Now they want to, in essence, pick a dead man’s bones in search of “classified” information that they want to suppress and, quite possibly, destroy outright.

As reported here by CBS News (and also by TIME Magazine recently), the FBI contacted the family of legendary reporter Jack Anderson recently in order to search Anderson’s files (Anderson died earlier this year at age 83).

This is completely consistent with the Bush mindset of ruling outright as opposed to performing the duties of governance as spelled out for the President of the United States in the Constitution, which, you’ll recall, Bush swore to “preserve, protect, and defend” not once but twice.

Revisiting Bush’s wiretapping scandal, this story from The Nation explains the historical context behind the FISA.

Also from The Nation, this article explains how Bush installed Allen Weinstein as national archivist, a historian who, according to the article, “has been criticized for failing to abide by accepted scholarly standards of openness.” As noted in the article (from two years ago):

Bush's move is part of a larger pattern of expanded White House secrecy, starting with its fight to conceal the names of members of the Cheney energy task force and continuing with the recent effort to prevent the 9/11 Commission from revealing such documents as the now-famous Presidential Daily Briefing of August 6, 2001. It's true that all Presidents want to control access to their papers, but it's the responsibility of the archivist to see that access is "free, open, equal, and nondiscriminatory," as the Statement on Standards of the American Historical Association puts it.
This link takes you to a collection of articles on this administration’s penchant for propaganda and disinformation as part of Bush’s “ceaseless push for power” (hat tip to The Existentialist Cowboy).

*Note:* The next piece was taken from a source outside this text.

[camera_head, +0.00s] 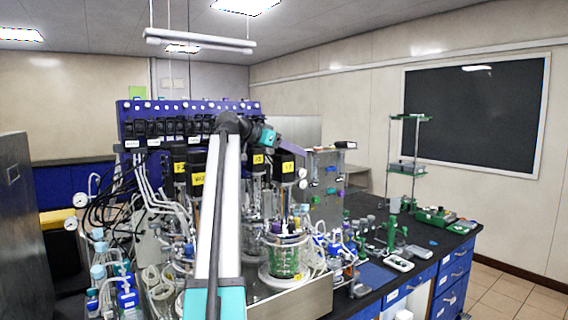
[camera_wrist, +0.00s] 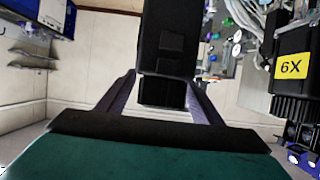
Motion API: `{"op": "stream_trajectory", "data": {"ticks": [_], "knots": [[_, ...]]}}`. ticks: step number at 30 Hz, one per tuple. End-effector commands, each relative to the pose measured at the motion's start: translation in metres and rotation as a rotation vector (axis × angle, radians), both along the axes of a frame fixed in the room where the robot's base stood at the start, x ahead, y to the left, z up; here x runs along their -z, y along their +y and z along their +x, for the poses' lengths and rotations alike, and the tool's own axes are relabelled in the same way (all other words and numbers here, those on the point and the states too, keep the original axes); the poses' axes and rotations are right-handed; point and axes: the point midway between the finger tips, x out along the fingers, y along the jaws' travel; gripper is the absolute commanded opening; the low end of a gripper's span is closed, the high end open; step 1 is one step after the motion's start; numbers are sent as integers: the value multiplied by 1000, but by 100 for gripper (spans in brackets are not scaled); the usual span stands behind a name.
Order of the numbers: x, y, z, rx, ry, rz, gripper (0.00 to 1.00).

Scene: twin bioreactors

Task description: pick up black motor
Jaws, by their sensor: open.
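In the wrist view, a tall black motor (camera_wrist: 172,38) comes down from the top edge, and its lower end lies between the two fingers of my gripper (camera_wrist: 163,92). The fingers are apart, one on each side of it. I cannot tell whether they touch it. In the head view, my gripper (camera_head: 274,140) shows as a teal and dark part at the end of my arm. It is close above a black motor (camera_head: 288,164) with a yellow label, on top of a glass vessel (camera_head: 284,262). The fingertips are hard to make out there.
Another black motor with a yellow 6X label (camera_wrist: 292,66) is at the right in the wrist view. More labelled motors (camera_head: 197,179) stand left of my gripper, partly behind my arm. Tubes and cables crowd the left. A blue-purple rack (camera_head: 190,106) of black units is behind.

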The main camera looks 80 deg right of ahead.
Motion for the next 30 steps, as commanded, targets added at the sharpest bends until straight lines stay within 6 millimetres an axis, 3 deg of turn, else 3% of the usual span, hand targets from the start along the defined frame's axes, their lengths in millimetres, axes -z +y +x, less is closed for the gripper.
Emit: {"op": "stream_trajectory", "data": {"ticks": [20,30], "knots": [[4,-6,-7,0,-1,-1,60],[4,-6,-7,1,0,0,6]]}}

It would seem that a “tug of war” is coming between the Anderson family and the FBI over the papers in question from the legendary journalist, who was refuted to pick through the garbage of the FBI’s infamous J. Edgar Hoover in search of information. As son Kevin Anderson said, “I wish Dad were around to enjoy it.”

I would argue that, given the times in which we live, it is incumbent on anyone in the online community to carry forward Anderson’s relentless legacy of holding people in power accountable for their wrongdoing because, as Spencer Tracy noted so prophetically in the film “Inherit The Wind,” “fanaticism and ignorance are forever busy, and need feeding.”

Update: Dave Lindorff and Barbara Olshansky "stare down the beast" in Anderson-esque fashion here.